Anderegg has always loved music and been interested in soundtracks for movies and television.
For eight weeks now, he has been combining his loves as he works as an intern in Los Angeles with the musicians who compose those soundtracks.
Anderegg graduated with a bachelor’s degree in piano performance from the University of Utah before earning a master’s degree in Film Music Composition from the University of North Carolina School of the Arts in Winston, Salem, N. C.
He was one of 40 selected from 1,000 applicants to fill an eight-week internship through the Academy of Television Arts & Sciences Foundation, the charity arm of the group that puts on the Emmys. His internship runs through mid-November.
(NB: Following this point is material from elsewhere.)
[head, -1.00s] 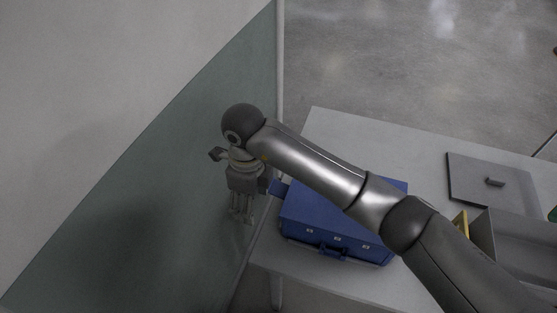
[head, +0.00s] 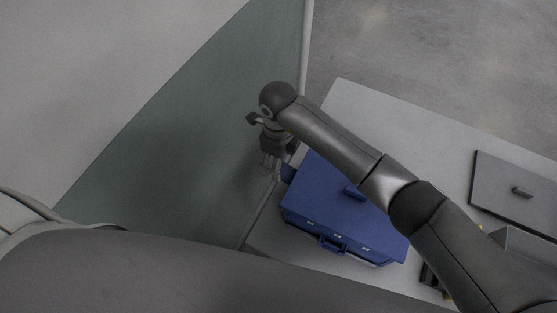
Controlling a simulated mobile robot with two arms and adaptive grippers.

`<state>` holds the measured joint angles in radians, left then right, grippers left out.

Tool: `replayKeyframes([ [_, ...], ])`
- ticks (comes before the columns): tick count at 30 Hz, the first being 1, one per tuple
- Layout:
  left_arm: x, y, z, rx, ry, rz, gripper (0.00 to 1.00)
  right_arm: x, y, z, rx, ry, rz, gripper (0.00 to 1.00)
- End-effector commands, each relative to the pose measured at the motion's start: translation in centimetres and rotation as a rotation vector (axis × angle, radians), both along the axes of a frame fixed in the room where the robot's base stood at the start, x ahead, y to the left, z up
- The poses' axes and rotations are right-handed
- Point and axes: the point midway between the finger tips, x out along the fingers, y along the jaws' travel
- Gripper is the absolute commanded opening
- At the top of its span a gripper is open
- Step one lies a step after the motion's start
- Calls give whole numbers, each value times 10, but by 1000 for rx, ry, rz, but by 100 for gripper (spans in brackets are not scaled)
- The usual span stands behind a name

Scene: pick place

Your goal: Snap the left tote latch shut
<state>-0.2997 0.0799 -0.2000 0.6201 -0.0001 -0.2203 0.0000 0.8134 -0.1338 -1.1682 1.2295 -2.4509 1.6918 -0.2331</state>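The blue tote (head: 325,210) is a closed case on the grey table, with a front handle (head: 332,246) and small pale fittings along its front. A small blue tab, the left latch (head: 288,173), sticks out from the tote's left end. My right gripper (head: 268,172) points downward just left of this tab, past the table's left edge. It looks close to the tab, but I cannot tell whether they touch. Its fingers are small and dark, so their opening is unclear. My right arm crosses over the tote's right part and hides it. My left gripper is out of view.
A flat grey lid (head: 515,190) with a knob lies on the table (head: 430,150) at right. A grey bin (head: 530,242) is partly hidden by my arm. A greenish wall panel (head: 190,140) stands left of the table. My own grey body part fills the lower left.

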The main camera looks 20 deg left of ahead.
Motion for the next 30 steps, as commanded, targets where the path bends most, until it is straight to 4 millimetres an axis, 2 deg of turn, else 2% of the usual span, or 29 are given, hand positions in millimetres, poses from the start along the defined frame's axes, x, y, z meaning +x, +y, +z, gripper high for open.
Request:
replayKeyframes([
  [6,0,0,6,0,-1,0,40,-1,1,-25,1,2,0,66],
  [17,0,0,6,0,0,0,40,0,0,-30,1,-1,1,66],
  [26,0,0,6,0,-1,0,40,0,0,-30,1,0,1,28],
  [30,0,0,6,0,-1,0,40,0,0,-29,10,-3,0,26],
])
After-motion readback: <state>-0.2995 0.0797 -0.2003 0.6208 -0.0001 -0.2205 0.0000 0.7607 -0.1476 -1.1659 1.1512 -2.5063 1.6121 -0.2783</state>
As an intern, he works with and learns from composers who create soundtracks for television and movies.
“I get to do a whole vast array of things to help the machine move forward,” said Anderegg. “Anything that helps the composer.”
Composers are given what has already been filmed and work “all day long” to fit music to it, he said. He has worked with five different composers and is impressed by how they work together in a “huge network.” He has also been impressed to see the collaboration between composers and directors.
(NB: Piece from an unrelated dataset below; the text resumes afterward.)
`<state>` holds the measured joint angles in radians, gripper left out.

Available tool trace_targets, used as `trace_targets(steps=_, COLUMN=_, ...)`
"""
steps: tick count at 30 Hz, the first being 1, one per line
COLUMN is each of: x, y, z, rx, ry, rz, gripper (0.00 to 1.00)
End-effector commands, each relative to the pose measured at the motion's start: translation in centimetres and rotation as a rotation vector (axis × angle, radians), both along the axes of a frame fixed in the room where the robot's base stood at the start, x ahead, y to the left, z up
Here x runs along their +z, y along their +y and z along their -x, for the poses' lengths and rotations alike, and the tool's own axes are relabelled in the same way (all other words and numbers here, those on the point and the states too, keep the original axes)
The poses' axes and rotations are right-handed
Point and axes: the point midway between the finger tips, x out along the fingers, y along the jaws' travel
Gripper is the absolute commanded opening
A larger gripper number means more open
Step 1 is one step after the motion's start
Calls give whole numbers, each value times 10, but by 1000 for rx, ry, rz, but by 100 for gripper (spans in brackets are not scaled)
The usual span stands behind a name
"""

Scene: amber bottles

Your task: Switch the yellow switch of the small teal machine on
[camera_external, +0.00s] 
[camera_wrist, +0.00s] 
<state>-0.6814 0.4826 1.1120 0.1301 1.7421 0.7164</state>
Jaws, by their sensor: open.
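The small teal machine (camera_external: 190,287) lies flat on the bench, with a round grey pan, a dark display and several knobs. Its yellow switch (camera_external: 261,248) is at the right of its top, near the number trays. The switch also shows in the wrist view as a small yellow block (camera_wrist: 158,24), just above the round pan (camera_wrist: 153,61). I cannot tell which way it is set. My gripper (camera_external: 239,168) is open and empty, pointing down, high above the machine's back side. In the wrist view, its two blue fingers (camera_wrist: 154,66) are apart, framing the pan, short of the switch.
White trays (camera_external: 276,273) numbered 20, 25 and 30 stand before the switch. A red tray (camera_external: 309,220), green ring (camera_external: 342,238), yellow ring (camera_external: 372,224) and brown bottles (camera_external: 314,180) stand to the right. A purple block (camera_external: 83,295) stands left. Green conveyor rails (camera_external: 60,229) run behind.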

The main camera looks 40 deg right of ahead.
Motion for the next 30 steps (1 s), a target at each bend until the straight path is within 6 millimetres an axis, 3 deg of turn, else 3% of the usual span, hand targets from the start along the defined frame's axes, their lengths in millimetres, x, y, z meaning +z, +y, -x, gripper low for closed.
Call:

“Each composer has their own voice and people seek them out for that voice,” he said. At the same time, directors will guide the composers to ensure the ideas and the emotions match what they are looking for.
The Los Angeles internship has “taken the mystery out of writing soundtrack, said Anderegg, and allowed him the chance to compose a bit as well. He’s worked on both network and reality television shows. A highlight of his internship has been the chance to assist in several recording sessions at Fox Studios with composer Alf Clausen of the TV show the Simpson’s, he said.
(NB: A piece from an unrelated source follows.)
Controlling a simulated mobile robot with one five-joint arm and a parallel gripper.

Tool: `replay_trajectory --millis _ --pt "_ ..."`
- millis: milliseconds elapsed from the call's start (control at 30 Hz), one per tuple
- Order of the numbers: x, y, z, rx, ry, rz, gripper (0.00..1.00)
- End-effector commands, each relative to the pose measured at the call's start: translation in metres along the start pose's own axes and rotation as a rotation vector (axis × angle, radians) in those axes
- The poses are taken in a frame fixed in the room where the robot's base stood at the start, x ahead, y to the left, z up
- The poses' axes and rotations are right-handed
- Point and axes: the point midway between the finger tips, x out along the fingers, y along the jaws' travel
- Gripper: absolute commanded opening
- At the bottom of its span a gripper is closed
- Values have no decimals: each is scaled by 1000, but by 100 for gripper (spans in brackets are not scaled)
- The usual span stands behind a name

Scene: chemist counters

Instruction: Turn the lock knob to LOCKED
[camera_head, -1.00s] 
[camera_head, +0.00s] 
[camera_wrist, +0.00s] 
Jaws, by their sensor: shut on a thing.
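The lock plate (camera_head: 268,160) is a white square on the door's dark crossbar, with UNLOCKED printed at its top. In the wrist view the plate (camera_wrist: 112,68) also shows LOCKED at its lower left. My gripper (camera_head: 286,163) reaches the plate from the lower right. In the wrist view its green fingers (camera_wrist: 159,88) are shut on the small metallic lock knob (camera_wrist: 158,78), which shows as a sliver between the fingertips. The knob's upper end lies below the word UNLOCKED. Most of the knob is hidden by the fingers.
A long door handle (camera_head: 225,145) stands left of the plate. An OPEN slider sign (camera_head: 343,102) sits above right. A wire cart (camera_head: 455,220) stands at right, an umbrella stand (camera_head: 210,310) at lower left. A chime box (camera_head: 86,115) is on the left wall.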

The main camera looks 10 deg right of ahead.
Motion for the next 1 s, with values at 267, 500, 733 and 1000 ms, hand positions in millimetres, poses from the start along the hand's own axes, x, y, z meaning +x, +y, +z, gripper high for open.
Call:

“That is the chance of a lifetime,” he said. “The best musicians in the business are there.”
Anderegg has also composed what is known as source music, the kind that is used behind the scenes, such as when a character walks into a store at Christmas and there is a piano playing in the background.
He’s met with David Vanacore, the composer whose business writes scores for Survivor and 40 other reality and cable television shows, and with Snuffy Walden, who writes the scores for Friday Night Lights.
“The feedback’s been great,” he said. “It’s not easy,” he added. “It’s really hard work.”
Anderegg’s wife, Corinne, is a Kaysville native and the daughter of Clark and Sherrie Rampton of Kaysville. The Andereggs have lived in Kaysville off and on.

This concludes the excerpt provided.